No room at the Inn...

Due to being on a mailing list for available properties in Victoria, I often am sent newsletters regarding Dockside Green and the next phase. This week's newsletter presented a welcom to a Family of 7 who had just purchased a "home" in Dockside Green. A beautiful couple with 5 kids between them from Albert purchased their vacation home. I hope this family of 7 realize that most Victoria residents can't afford to purchase, even those with modest to middle incomes find it difficult, let alone the lower income families who can barely make ends meet. Maybe they will kindly sell their vacation condo to a lower income family when they themselves find they can't get to BC when flying is no longer viable. It also means another empty condo for most of the year. Instead of deleting the newsletter, I decided to comment, after all the newsletter stated comments were welcome....

Dear Dockside Green

Dockside Green may be innovative in sustainability and creating a community, but who is this community for? Is this a community of those who live in Victoria or those who only will be vacationing here or who live in Alberta?

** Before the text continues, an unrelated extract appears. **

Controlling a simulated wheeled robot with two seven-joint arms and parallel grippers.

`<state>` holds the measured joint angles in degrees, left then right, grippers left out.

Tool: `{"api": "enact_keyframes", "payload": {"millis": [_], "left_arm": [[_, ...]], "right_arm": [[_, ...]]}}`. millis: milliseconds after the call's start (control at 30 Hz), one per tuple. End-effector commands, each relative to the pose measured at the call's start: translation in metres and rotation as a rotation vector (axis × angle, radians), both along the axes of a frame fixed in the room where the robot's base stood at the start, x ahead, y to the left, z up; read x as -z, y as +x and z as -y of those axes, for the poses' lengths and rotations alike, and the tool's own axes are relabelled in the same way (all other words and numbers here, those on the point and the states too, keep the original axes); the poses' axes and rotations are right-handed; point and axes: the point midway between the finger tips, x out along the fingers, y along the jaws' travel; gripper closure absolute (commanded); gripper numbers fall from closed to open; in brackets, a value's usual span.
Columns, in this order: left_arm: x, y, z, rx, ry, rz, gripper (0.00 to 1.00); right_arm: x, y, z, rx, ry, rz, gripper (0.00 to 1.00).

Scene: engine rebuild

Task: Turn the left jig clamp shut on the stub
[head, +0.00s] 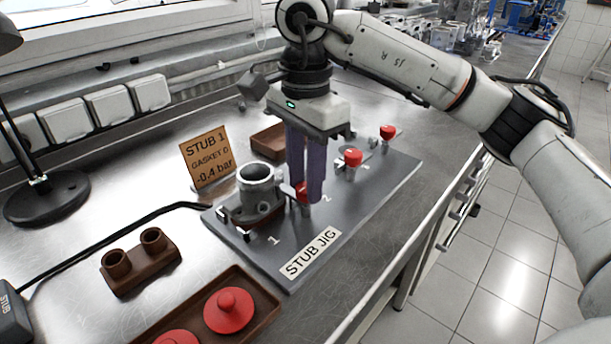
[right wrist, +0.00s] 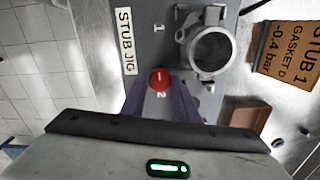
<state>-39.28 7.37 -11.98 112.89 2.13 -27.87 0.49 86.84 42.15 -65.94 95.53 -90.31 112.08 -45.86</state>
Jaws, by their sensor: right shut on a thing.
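The grey metal stub (head: 257,192) stands upright on the left part of the stub jig (head: 372,204), by the mark 1. It also shows in the right wrist view (right wrist: 209,52). My right gripper (head: 308,196) points down just right of the stub, its purple fingers shut on the red clamp knob (head: 301,191). In the right wrist view the knob (right wrist: 159,79) sits between the fingertips, close to the stub's flange. The fingers partly hide the knob and its clamp in the head view. My left gripper is not in view.
Two more red knobs (head: 353,157) (head: 387,132) stand farther back on the jig. A brown tray (head: 270,303) with red caps and a brown two-socket block (head: 140,262) lie in front.

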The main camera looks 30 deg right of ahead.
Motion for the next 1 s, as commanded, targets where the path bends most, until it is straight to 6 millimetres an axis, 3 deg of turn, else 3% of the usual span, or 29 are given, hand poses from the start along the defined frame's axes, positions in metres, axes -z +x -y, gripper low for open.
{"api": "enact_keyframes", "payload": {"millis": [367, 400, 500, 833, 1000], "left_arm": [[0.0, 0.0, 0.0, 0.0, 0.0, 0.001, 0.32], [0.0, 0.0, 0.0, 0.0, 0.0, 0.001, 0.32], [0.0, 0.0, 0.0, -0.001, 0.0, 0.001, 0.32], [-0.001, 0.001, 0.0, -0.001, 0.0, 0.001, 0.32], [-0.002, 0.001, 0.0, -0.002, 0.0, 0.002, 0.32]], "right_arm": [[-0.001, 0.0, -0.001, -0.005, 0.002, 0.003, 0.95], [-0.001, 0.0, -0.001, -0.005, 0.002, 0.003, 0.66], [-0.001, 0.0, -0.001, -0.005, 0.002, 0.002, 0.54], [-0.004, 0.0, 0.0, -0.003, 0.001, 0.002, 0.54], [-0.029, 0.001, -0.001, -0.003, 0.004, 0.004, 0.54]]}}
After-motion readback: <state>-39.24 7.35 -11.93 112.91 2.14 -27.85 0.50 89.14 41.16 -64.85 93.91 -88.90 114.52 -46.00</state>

It is with dismay that I read about the family of 7 from Alberta who just purchased a vacation home in Dockside Green. You may welcome them, others wish they would stay in the province next door. This just means another empty condo for most of the year while low income to middle income Victoria residents cannot afford to purchase a condo. How nice of you to actually offer some of your condos to residents only. It would impress me more if you offered more condos to residents and less to those who only wish to vacation here.

Maybe the Dockside Team should take a good look at this week's Monday Magazine and read about the all the condo construction yet there are few rental buildings.

Personally, I am sick and tired of seeing empty condos abound in our city because they are purchased by people who don't live here while low income to middle income people cannot afford housing at all.